I am currently writing (and rewriting) a poem to introducte a creature I have conjured into being. As often happens when I am world-building, I find myself becoming consumed by detail, wandering too deeply into imagination. Grimvael will reveal himself in the coming days, though in truth, he has always been here. Within me, yes, but also woven throughout the imagery and symbolism of this website.
So, what is Grimvael?
Grimvael is a mythical serpent of the mind, an imagined creature that feeds upon anxiety and dwells within forgotten memory. A vast black-scaled serpent of immeasurable length, his underbelly is lined with a thousand feeding suckers that cling to fear, grief, sorrow, and memory itself. He is my visual representation of anxiety made flesh (or scale).

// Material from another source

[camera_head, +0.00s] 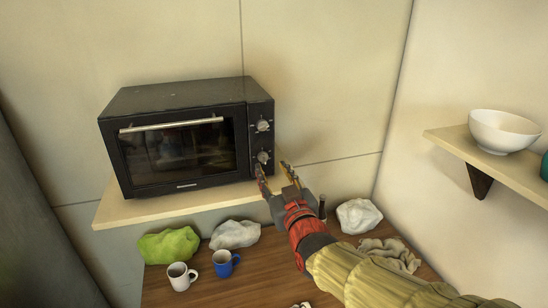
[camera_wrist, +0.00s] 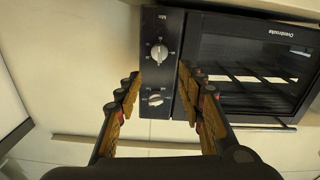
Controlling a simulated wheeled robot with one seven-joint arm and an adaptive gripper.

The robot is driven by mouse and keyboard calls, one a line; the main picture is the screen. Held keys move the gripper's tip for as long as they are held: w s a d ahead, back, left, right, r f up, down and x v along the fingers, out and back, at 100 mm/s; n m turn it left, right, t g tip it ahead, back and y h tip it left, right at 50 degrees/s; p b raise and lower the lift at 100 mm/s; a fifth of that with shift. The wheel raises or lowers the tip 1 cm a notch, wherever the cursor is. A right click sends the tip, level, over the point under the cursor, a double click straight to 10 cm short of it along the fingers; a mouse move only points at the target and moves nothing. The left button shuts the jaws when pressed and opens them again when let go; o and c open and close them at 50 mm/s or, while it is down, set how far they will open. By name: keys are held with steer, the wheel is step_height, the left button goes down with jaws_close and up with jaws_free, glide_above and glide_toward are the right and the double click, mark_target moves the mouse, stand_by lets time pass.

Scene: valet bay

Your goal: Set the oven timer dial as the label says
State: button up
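The black oven (camera_head: 182,150) stands on a light shelf, with a silver handle across its dark glass door. Its right-hand panel carries an upper dial (camera_head: 262,125) and a lower dial (camera_head: 263,157). The wrist view is inverted, so the lower dial (camera_wrist: 159,52) shows above the other dial (camera_wrist: 155,98). Small marks ring the dials but are too small to read. My gripper (camera_head: 272,167) is open and empty, just in front of the panel near the lower dial. In the wrist view its fingers (camera_wrist: 159,75) spread either side of the panel. I see no readable setting label.
The oven shelf (camera_head: 150,211) juts out over a wooden counter (camera_head: 205,290). On the counter are a green cloth (camera_head: 168,246), pale crumpled cloths (camera_head: 235,234), a white mug (camera_head: 180,277) and a blue mug (camera_head: 223,264). A side shelf (camera_head: 500,165) at right holds a white bowl (camera_head: 503,131).

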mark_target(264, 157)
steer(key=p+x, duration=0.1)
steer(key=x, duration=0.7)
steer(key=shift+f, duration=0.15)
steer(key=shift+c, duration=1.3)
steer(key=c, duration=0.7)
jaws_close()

He is not born of darkness alone, but weaponised by innermost emotions and our most intimate fears. In moments of panic, dread, or overwhelming anxiety, it is as though Grimvael feeds, coiling tighter, constricting, drawing life and energy from the very suffering he consumes.
Dark? Yes, perhaps.
Yet there is something strangely empowering in giving form to what once remained hidden, something invisible, unnamed, and shapeless. By giving anxiety a face, a body, a myth, it ceases to be an unseen force lurking in the shadows. Now, it is Grimvael.
I realise this may sound a little mad to some. But perhaps that is the quiet beauty of creativity and imagination: they grant us language for our fears, shape to our struggles, and sometimes, strength we never knew we possessed.